Étiquette : isabelle gugnon

  • Kentukis – Samanta Schweblin

    Une nouvelle mode commence à s’étendre à travers le monde. Mignons, étranges, connectés et équipés d’une caméra, les Kentukis font fureur. Ils peuvent être dragons, taupes, lapins ou corbeaux, ils sont choupinous et plutôt muets. Et grâce à eux, les êtres humains ont une autre possibilité de tester les limites de leur curiosité et de leur propension au voyeurisme…

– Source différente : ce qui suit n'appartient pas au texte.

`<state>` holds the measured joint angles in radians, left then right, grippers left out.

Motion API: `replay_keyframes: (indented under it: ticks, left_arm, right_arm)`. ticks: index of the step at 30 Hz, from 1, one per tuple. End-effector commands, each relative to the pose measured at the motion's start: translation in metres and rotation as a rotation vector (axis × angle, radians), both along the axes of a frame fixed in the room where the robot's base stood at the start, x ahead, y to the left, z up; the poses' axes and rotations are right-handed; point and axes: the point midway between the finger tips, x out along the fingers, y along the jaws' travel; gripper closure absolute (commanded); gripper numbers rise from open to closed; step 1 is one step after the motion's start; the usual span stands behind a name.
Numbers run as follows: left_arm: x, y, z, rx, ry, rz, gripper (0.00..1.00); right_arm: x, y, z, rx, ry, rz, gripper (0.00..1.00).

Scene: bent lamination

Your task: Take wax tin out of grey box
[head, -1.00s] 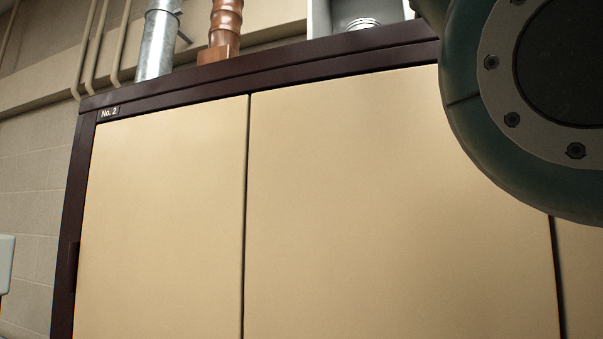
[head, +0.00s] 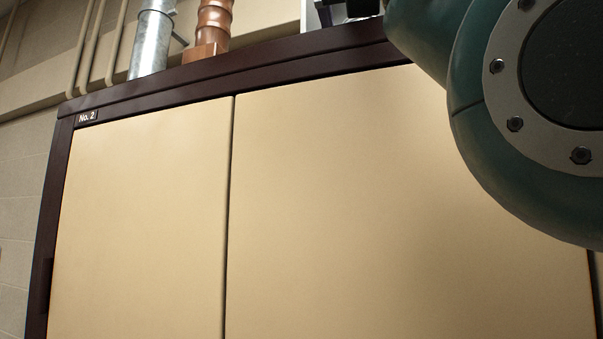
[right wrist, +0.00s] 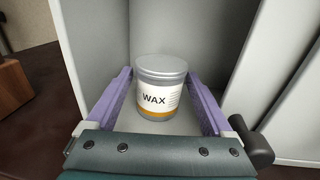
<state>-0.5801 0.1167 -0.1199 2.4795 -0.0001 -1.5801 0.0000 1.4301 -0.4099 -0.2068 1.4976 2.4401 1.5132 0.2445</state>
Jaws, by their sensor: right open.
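The wax tin (right wrist: 161,88) is a grey cylinder with a lid and a white label reading WAX above an orange band. It stands upright inside the grey box (right wrist: 92,45) in the right wrist view. My right gripper (right wrist: 159,78) is open, with its purple fingers on either side of the tin. I cannot tell whether either finger touches it. In the head view only a corner of the grey box (head: 311,14) shows at the top edge, and the tin is hidden. My left gripper is not in view.
The box stands on top of a tall cabinet with beige doors (head: 140,220) and a dark frame. A copper-coloured pipe (head: 213,28) and a galvanised pipe (head: 152,42) stand left of it. In the right wrist view a brown block (right wrist: 16,95) is at the left.

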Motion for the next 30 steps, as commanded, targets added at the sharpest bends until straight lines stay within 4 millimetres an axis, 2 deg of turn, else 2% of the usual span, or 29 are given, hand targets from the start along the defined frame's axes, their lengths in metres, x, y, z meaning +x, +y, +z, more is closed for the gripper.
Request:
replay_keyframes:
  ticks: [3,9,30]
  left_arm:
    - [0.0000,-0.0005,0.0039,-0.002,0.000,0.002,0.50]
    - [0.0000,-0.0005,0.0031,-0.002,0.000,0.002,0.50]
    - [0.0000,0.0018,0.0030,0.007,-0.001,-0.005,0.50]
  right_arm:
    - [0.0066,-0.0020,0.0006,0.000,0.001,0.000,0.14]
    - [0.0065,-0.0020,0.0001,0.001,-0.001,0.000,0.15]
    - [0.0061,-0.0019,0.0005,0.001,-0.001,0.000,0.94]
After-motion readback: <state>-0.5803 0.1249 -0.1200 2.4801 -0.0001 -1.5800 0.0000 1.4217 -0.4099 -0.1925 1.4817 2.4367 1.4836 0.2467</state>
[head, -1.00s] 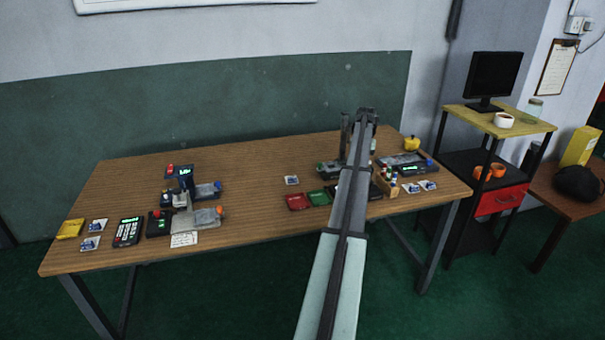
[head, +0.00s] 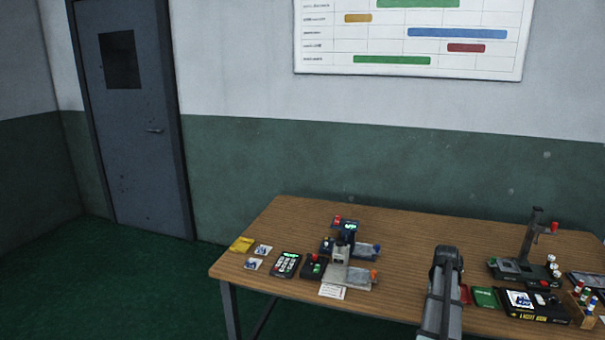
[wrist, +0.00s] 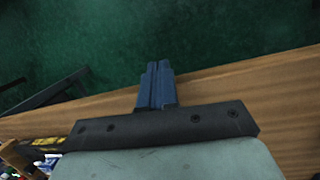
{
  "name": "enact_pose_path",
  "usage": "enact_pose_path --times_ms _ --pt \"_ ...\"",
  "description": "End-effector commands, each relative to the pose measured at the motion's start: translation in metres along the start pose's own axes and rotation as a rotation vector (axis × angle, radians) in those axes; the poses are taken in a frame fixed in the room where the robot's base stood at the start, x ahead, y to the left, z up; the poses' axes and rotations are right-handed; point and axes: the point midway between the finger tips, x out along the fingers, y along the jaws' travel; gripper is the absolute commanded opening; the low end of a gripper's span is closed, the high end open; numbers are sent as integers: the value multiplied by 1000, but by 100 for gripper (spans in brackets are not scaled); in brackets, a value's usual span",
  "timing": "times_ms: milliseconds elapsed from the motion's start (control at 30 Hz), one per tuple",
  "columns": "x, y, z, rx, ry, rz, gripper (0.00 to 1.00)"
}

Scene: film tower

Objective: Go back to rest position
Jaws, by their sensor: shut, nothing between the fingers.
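My gripper (wrist: 157,70) shows in the wrist view with its two blue fingers together and nothing between them. Beyond the fingers lie the table's edge and the green floor. In the head view my arm reaches up from the bottom right, and its dark end (head: 446,256) appears in front of the table. The fingertips themselves are hard to make out there.
Green floor (head: 130,290) is clear at left.

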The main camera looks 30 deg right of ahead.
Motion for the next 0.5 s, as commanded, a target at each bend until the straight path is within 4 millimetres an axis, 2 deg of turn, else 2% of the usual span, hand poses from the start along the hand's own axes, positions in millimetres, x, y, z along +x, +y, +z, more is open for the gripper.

    La première chose qu’elles firent, c’est montrer leurs seins. Elles s’assirent toutes les trois au bord du lit, face à la caméra, retirèrent leurs T-shirts et, l’une après l’autre, dégrafèrent leurs soutiens-gorge. Robin n’avait presque rien à montrer mais elle le fit quand même, plus attentive aux regards de Katia et d’Amy qu’au jeu en soi. Si tu veux survivre à South Bend, avaient-elles dit un jour, il vaut mieux que tu sois du côté des forts.
    La caméra était installée dans les yeux de la peluche qui tournait parfois sur les trois roulettes dissimulées à sa base, avançait ou reculait. Quelqu’un la dirigeait depuis un autre endroit, elles ignoraient qui. C’était un petit panda simple et élémentaire, mais il avait plus l’air d’un ballon de rugby dont l’une des extrémités aurait été tronquée, ce qui lui permettait de rester debout. Quelle que soit la personne qui se tenait de l’autre côté de la caméra, il les suivait en tâchant de ne rien rater, et c’est pourquoi Amy souleva le panda et le posa sur un tabouret pour que leurs poitrines soient à son niveau. Il appartenait à Robin, mais tout ce que possédait cette dernière était aussi à Katia et à Amy : tel était le pacte de sang qu’elles avaient passé le vendredi, qui les liait pour le restant de leurs jours. Et à présent, chacune devant faire son petit numéro, elles se rhabillèrent.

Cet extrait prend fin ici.